Malı mülkü, bedensel istekleri yok etmeye çalışan kiniklerin düşüncelerini anlamak için öğretilerinin içeriğine bakmak gerekir. Kinikler insanların ihtiraslarının kölesi olduğunu ve bu ihtiraslardan uzaklaşarak özgür olunabileceğini söylerler. İhtiraslardan kurtulmak için maldan mülkten vazgeçmek gerekir. Böyle özgürleştirirler birini kinikler. Peki bu maldan mülkten vazgeçme den önemlidir? Çünkü Tanrı hiçbir şeye ihtiyaç duymaz. Hiçbir şeye ihtiyaç duymayan tanrılara yaklaşır. Kinik üç beş parça eşyaya sahiptir sadece. Bir çobanın eliyle su içtiğini görünce çanağını da kırar, ihtiyacım yok diye.

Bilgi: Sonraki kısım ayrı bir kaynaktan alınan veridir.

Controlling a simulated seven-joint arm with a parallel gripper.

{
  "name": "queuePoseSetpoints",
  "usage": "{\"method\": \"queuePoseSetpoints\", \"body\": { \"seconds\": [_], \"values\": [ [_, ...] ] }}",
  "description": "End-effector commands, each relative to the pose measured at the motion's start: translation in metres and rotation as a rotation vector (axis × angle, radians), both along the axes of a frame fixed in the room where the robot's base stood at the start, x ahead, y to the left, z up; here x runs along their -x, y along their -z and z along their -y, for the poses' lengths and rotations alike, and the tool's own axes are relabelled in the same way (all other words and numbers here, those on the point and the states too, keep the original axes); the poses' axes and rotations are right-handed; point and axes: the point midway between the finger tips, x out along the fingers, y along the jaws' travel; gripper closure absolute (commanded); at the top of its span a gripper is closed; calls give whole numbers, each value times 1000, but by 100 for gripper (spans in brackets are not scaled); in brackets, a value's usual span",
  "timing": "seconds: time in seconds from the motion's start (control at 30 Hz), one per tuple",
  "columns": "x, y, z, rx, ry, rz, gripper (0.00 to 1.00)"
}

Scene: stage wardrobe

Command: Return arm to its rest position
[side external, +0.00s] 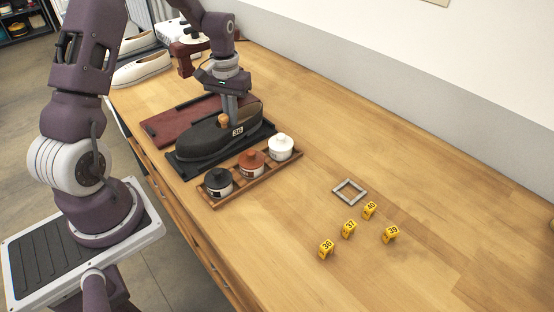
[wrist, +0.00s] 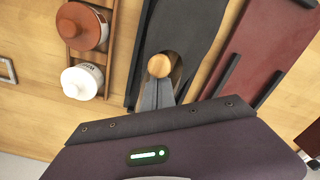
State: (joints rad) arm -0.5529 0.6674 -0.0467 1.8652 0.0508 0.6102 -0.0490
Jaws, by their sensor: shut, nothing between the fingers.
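My gripper (wrist: 157,93) is shut and points down at the dark shoe in the wrist view. In the side view my gripper (side external: 229,108) is over the shoe's opening, close to a round wooden knob (side external: 224,119). The knob (wrist: 159,65) also shows right by the fingertips in the wrist view. I cannot tell whether the fingers touch it. The dark shoe (side external: 205,139) bears a tag reading 36 and sits on a black tray (side external: 183,170). Part of the shoe is hidden by my gripper in the wrist view.
A wooden rack (side external: 234,190) holds a black jar (side external: 218,181), a brown jar (side external: 252,162) and a white jar (side external: 281,147). A dark red board (side external: 165,126) lies behind the shoe. White shoes (side external: 142,68) stand at the far end. Several yellow number cubes (side external: 349,228) and a grey square frame (side external: 349,191) lie nearer.

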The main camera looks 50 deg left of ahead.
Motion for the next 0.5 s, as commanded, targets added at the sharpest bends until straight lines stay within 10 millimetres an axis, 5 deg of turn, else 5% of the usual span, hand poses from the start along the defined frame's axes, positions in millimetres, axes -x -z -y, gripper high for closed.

Maddiyattan ve ihtiyaçlardan arınma kinik yaşam tarzı için çok önemlidir fakat bunun yanında onlar toplumsal kuralları da alaya alır. Herkesin içinde ilişkiye girerler ya da giriyormuş gibi yaparlar. Halkın değerlerine saygı göstermezler. Dionysoscu bir kültür karşıtlığı söz konusudur onların yaşamında. Hatta kiniklerden biri Pers diyarına gittiğinde orada hiç giyinmeyen bir insan grubundan bahseder. Bunlar kıyafet bile giymezler.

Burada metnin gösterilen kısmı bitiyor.